Participant observation is where the researcher joins in with the group she or he is studying.
This method is usually favoured by interpretivists as they can understand the meaning behind the behaviour of the group they observe. By putting themselves in the shoes of the participants they can understand why people act in certain ways. This could be particularly helpful in understanding behaviour which is very removed from our normal lives, for example gang behaviour.
There are two types of observation, covert and overt. In a covert observation the participants do not know you are observing them for research. In overt observations the participants do.
- You get a primary source of data.

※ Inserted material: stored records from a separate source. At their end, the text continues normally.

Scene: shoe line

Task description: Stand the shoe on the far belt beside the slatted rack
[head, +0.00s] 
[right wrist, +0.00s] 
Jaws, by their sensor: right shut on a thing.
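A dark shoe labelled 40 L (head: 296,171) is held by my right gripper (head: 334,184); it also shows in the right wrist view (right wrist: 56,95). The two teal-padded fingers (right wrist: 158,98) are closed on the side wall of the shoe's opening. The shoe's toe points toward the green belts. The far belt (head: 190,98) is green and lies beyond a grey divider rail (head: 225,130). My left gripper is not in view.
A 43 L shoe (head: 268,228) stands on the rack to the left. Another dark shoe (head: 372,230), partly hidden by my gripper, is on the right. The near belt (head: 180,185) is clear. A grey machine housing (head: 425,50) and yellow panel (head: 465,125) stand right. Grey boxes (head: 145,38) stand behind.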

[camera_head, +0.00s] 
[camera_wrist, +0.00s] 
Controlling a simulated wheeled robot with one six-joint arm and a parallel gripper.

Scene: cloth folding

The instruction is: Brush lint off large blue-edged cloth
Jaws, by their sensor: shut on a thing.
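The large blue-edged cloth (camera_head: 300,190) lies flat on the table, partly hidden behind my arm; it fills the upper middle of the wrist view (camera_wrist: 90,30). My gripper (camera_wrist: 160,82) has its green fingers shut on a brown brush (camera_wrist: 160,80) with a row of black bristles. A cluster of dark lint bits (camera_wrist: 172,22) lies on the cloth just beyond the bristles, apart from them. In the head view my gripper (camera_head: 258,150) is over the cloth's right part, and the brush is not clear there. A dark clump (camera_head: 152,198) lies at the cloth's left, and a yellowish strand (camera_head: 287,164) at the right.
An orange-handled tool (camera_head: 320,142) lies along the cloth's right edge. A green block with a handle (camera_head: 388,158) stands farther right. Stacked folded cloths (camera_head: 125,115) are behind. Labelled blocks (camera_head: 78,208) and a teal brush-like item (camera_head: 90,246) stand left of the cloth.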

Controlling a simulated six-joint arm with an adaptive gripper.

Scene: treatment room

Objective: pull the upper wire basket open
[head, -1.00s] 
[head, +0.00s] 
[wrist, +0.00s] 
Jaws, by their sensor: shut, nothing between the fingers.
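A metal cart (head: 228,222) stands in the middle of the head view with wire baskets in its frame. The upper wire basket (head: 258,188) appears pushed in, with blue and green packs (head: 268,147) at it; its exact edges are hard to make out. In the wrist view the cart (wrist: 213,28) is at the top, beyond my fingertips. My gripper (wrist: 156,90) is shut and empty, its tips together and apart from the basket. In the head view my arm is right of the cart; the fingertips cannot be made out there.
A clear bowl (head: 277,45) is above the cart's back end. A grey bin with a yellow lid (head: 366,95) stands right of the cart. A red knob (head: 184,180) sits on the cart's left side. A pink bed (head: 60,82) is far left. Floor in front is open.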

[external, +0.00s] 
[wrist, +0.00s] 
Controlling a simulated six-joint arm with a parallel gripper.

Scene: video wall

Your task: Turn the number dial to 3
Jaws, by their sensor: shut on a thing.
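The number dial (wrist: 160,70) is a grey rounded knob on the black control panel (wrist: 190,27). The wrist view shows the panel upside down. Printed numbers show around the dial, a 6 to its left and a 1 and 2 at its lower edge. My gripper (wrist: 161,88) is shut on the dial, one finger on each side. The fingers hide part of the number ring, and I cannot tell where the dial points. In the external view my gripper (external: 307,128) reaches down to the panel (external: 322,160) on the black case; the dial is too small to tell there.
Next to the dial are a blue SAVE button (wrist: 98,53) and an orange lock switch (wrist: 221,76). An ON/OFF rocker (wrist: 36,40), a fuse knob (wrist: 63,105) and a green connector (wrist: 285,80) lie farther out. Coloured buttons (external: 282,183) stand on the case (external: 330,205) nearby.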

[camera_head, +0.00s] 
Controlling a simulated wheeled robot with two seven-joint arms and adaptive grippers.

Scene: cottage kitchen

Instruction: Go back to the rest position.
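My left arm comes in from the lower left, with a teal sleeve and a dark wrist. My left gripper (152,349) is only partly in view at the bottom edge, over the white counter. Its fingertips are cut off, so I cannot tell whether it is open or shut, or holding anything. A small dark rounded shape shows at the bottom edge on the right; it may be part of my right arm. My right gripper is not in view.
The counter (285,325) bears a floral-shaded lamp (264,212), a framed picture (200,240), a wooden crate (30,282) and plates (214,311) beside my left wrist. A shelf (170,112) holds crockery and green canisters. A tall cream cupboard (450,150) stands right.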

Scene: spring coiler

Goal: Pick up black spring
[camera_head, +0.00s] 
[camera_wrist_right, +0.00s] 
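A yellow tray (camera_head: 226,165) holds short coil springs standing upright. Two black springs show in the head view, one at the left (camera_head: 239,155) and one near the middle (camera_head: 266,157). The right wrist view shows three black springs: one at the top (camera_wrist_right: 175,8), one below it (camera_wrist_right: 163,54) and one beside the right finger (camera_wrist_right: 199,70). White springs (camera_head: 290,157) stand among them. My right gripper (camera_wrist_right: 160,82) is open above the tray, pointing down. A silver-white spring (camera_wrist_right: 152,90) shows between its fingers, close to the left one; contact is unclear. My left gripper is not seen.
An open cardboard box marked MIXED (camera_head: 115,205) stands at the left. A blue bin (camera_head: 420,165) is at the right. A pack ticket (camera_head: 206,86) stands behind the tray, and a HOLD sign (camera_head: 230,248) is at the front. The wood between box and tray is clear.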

It’s first-hand information which hasn’t been interrupted by anyone else.
- The participants are likely to develop a relationship with the researcher so are more likely to be truthful and honest
- You gain rich, insightful qualitative data as you are effectively finding out more information the whole time you are observing the participants
- Gaining entry to the group and being accepted by the other members of the group can be difficult
- The presence of the researcher may affect the behaviour of the group. This is also known as the Hawthorne effect and is a big problem with overt observations
- The observations may lack structure, this means the quality of the observations by sociologist rely upon their skill as an observer.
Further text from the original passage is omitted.